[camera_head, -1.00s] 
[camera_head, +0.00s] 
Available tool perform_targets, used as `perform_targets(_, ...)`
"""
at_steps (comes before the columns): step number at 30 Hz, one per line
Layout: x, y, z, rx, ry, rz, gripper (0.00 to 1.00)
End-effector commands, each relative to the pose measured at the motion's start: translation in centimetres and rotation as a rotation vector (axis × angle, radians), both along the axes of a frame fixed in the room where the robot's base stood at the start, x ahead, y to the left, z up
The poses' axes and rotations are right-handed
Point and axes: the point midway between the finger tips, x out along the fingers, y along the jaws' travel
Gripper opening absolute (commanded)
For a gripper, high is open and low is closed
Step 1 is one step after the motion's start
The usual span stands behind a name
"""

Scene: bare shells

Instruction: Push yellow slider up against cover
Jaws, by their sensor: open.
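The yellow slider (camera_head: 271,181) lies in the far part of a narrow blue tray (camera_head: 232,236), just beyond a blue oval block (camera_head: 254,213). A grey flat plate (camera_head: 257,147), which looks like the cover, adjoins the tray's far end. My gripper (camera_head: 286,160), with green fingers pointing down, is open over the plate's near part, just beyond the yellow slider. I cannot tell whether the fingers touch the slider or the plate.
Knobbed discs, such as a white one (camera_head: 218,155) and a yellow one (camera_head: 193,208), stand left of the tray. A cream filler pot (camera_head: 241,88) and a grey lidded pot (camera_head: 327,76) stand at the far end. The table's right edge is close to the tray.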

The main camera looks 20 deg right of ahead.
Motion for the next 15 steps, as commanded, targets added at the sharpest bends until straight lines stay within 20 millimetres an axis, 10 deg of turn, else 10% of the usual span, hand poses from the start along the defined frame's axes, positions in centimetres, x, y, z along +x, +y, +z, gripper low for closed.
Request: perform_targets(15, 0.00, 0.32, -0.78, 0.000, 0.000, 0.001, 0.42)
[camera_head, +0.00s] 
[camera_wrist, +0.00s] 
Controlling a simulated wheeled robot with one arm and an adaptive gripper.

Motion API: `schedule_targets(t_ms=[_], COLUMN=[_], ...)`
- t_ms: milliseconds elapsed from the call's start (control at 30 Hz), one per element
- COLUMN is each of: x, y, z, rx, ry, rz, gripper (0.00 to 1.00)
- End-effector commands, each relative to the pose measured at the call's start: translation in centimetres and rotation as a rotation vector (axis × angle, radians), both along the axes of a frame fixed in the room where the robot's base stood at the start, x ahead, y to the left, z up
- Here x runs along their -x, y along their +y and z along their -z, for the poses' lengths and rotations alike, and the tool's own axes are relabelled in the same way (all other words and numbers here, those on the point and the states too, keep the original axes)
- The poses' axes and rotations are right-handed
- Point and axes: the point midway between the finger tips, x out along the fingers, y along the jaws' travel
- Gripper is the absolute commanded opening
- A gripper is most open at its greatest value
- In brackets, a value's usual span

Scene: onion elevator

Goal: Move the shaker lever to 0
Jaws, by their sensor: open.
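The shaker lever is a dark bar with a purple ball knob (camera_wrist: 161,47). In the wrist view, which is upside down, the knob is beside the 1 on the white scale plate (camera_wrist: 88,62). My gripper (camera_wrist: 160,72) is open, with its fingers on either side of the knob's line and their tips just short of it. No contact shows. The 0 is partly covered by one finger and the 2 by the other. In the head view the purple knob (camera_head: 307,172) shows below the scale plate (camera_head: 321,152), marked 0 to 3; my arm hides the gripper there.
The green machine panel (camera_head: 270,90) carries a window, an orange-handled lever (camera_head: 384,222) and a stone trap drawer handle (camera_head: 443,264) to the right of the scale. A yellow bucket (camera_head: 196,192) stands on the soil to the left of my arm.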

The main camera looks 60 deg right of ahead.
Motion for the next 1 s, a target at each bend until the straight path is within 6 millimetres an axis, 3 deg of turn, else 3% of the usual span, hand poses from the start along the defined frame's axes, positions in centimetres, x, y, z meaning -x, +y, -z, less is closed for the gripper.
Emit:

★ ★ ★

* [Task]
Check the data for the word "handed" and pull out the lines that have it.

* [Correct result]
The poses' axes and rotations are right-handed
- The poses' axes and rotations are right-handed

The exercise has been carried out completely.